> Short task
Identify all lines in the listing that include the word "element", and copy them out.

-- START Task data --

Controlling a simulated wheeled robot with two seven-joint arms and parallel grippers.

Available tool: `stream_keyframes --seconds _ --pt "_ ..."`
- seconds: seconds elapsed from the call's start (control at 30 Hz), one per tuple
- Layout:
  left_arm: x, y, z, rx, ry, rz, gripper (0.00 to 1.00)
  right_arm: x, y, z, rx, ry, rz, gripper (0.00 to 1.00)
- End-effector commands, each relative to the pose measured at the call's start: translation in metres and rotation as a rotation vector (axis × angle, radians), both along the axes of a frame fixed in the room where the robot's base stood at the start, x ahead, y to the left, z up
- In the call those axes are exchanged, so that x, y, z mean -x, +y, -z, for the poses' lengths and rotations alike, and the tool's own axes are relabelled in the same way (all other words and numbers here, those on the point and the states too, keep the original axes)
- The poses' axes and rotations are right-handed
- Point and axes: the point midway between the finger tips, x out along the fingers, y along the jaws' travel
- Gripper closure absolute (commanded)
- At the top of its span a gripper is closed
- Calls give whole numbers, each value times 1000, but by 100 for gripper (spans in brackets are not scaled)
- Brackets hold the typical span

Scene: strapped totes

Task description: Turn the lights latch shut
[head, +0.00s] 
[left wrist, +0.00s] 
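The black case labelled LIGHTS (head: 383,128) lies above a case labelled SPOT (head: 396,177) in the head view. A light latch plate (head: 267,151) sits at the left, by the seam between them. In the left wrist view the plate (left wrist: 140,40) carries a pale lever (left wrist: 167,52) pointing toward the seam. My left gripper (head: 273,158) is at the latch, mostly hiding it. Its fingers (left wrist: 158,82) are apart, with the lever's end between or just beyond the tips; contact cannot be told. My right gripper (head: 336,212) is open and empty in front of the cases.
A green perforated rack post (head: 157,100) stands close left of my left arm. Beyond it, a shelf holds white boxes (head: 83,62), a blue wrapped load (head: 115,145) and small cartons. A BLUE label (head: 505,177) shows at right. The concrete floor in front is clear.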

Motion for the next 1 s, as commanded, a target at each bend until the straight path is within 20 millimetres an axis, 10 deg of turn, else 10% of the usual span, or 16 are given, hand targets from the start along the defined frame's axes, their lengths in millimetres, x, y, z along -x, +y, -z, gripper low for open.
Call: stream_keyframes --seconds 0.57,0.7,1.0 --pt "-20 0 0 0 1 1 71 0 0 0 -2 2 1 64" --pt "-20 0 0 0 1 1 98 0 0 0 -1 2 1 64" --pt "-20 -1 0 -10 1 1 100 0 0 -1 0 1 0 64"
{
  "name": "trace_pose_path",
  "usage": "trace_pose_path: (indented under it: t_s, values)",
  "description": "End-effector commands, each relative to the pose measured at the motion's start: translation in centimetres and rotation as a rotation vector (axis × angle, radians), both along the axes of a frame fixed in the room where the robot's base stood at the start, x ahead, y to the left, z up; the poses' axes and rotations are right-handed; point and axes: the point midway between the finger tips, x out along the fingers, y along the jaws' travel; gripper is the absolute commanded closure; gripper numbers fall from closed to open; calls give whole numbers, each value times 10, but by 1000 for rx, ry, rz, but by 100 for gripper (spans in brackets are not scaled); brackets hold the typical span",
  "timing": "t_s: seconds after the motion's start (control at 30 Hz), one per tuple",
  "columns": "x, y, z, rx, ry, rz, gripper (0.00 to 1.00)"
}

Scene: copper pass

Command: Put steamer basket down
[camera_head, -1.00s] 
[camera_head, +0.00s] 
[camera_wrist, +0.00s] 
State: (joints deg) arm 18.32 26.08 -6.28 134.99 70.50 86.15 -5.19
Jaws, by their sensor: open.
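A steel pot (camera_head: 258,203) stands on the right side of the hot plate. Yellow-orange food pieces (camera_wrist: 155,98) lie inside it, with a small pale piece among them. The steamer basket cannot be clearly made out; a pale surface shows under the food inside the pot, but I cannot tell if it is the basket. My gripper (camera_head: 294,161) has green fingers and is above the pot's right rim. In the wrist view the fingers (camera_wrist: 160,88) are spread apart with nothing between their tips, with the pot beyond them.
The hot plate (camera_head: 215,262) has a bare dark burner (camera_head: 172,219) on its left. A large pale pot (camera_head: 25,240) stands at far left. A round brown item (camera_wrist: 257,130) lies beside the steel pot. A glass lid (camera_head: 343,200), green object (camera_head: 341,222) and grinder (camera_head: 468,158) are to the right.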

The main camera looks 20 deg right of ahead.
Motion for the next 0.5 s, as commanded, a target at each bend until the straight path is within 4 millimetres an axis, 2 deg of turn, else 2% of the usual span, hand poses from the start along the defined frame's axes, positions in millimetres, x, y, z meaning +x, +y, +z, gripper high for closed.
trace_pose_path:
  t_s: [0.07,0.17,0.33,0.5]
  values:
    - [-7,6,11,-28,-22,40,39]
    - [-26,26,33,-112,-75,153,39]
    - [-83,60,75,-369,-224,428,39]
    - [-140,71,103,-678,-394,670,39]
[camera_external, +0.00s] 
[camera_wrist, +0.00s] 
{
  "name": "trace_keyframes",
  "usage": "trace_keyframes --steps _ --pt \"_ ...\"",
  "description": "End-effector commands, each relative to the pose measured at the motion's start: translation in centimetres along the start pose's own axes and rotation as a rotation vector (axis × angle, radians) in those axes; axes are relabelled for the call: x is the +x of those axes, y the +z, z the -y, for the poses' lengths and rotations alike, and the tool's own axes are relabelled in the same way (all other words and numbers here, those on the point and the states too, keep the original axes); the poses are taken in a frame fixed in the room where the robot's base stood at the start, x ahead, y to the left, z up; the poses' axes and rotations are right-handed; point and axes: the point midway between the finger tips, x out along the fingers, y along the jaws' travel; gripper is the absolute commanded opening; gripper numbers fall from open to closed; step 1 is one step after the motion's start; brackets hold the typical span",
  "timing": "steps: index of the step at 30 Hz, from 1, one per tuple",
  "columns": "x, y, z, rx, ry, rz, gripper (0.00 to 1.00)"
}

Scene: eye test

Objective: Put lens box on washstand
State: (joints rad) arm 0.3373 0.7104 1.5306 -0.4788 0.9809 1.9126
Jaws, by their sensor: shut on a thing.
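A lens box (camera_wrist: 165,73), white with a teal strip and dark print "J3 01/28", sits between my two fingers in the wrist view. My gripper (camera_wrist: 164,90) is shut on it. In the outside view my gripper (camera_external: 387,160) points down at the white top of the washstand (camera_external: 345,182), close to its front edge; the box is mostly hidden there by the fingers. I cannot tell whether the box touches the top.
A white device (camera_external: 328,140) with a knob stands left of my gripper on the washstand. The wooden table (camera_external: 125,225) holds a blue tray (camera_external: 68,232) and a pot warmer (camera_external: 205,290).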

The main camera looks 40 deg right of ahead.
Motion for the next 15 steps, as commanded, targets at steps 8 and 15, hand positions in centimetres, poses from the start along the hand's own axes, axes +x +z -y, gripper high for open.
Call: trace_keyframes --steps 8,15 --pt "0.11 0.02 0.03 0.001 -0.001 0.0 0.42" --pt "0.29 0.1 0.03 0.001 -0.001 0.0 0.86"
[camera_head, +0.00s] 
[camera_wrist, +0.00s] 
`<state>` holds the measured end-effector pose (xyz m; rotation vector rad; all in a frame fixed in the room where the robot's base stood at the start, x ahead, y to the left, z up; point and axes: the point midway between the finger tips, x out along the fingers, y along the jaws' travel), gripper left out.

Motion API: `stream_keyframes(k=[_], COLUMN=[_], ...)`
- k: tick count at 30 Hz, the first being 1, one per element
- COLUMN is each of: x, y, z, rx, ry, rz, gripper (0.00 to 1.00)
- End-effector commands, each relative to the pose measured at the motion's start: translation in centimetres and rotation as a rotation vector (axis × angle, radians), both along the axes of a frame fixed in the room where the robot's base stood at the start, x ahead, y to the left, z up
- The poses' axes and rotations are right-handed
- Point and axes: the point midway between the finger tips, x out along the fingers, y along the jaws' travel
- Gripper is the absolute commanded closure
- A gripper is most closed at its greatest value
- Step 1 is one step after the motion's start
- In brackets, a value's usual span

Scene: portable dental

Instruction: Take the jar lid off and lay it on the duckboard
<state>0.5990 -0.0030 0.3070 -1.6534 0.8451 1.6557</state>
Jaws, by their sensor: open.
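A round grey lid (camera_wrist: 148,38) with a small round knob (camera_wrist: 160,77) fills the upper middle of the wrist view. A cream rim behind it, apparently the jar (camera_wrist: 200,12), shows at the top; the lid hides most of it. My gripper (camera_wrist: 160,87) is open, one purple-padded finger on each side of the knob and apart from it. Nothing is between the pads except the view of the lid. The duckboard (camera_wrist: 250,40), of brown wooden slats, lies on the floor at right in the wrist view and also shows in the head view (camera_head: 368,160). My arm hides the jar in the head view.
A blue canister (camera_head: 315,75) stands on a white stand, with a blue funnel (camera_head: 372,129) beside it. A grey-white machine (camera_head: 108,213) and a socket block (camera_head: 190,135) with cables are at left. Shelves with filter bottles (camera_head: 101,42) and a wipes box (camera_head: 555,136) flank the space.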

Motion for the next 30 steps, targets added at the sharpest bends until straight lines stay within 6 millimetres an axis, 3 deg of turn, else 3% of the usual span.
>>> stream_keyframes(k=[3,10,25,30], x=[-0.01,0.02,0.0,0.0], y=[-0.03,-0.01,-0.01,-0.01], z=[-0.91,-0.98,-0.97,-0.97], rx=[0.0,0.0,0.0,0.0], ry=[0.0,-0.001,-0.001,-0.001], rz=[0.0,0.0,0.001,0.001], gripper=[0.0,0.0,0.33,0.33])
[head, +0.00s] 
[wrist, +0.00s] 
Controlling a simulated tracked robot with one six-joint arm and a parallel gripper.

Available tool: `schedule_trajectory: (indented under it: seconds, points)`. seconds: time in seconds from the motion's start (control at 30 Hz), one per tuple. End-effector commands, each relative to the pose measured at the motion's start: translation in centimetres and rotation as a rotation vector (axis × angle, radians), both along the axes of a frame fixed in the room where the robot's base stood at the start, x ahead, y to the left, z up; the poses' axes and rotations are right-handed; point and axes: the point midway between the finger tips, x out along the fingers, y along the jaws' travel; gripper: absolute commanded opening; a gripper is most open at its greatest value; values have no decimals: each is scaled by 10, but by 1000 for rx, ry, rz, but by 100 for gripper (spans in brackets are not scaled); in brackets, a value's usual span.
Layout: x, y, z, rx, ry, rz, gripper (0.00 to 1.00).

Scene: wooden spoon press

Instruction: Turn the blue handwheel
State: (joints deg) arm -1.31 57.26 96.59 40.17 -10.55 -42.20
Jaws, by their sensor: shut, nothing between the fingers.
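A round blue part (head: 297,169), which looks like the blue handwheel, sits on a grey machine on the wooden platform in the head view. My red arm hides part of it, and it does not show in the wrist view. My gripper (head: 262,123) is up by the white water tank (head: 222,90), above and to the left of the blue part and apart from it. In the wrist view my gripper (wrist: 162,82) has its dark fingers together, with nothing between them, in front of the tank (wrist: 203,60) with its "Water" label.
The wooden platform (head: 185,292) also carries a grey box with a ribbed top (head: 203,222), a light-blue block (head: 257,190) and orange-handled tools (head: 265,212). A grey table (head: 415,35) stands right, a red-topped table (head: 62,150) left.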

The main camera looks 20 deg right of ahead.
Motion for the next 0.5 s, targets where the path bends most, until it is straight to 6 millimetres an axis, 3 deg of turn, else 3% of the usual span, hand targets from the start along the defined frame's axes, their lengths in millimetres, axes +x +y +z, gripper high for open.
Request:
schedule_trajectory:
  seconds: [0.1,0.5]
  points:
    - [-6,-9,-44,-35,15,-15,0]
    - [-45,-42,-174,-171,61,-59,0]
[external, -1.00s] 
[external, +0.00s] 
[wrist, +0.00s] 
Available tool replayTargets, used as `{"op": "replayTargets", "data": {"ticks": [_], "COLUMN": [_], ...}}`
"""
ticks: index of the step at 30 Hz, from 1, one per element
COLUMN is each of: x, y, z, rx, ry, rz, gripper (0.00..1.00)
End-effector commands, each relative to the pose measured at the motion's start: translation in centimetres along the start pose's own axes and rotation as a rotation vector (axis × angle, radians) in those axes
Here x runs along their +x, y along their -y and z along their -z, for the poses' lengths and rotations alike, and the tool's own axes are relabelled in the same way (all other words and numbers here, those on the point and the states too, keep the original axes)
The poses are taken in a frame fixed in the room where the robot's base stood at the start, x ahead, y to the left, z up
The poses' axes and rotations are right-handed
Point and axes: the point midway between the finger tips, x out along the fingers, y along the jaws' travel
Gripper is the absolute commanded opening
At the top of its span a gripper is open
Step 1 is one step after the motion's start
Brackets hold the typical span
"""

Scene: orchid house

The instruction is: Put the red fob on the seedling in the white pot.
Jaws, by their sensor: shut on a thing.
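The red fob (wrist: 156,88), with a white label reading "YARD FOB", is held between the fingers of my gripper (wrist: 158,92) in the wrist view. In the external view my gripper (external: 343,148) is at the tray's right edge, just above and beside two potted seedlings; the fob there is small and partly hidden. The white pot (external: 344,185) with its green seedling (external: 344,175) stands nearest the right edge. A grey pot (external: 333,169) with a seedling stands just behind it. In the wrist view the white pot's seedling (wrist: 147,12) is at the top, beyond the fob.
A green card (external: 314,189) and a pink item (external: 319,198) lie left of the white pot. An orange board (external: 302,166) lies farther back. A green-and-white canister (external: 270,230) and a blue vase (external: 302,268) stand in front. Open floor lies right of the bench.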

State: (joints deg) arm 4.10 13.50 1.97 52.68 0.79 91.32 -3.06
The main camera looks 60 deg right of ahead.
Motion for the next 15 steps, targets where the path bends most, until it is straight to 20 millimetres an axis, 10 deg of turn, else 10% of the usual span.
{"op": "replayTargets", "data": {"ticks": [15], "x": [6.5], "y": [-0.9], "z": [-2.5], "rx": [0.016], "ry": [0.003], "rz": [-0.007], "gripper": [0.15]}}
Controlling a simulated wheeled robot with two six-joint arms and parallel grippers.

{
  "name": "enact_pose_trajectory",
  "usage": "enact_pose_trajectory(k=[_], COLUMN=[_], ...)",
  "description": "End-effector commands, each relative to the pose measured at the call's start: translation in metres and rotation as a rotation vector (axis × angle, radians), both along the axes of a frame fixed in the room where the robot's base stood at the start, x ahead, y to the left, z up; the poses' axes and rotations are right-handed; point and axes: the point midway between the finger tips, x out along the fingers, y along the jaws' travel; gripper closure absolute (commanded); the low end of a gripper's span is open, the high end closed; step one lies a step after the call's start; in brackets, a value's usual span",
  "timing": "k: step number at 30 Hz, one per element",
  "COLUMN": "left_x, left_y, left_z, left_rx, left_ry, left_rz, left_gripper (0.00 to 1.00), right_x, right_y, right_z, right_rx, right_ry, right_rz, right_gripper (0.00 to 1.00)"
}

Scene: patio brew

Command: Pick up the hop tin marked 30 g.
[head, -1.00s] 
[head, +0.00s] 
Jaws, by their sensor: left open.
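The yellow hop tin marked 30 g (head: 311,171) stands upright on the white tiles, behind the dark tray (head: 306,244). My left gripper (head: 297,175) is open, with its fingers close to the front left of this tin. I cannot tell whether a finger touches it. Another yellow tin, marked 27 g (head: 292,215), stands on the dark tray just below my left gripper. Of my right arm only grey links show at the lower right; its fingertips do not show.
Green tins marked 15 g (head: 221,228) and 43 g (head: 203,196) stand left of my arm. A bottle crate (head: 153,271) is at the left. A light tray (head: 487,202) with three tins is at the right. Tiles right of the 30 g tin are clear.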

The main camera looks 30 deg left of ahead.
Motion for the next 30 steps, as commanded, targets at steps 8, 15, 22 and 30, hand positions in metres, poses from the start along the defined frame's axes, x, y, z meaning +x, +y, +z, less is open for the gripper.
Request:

-- END Task data --

> Task result
- k: tick count at 30 Hz, the first being 1, one per element
ticks: index of the step at 30 Hz, from 1, one per element
  "timing": "k: step number at 30 Hz, one per element",

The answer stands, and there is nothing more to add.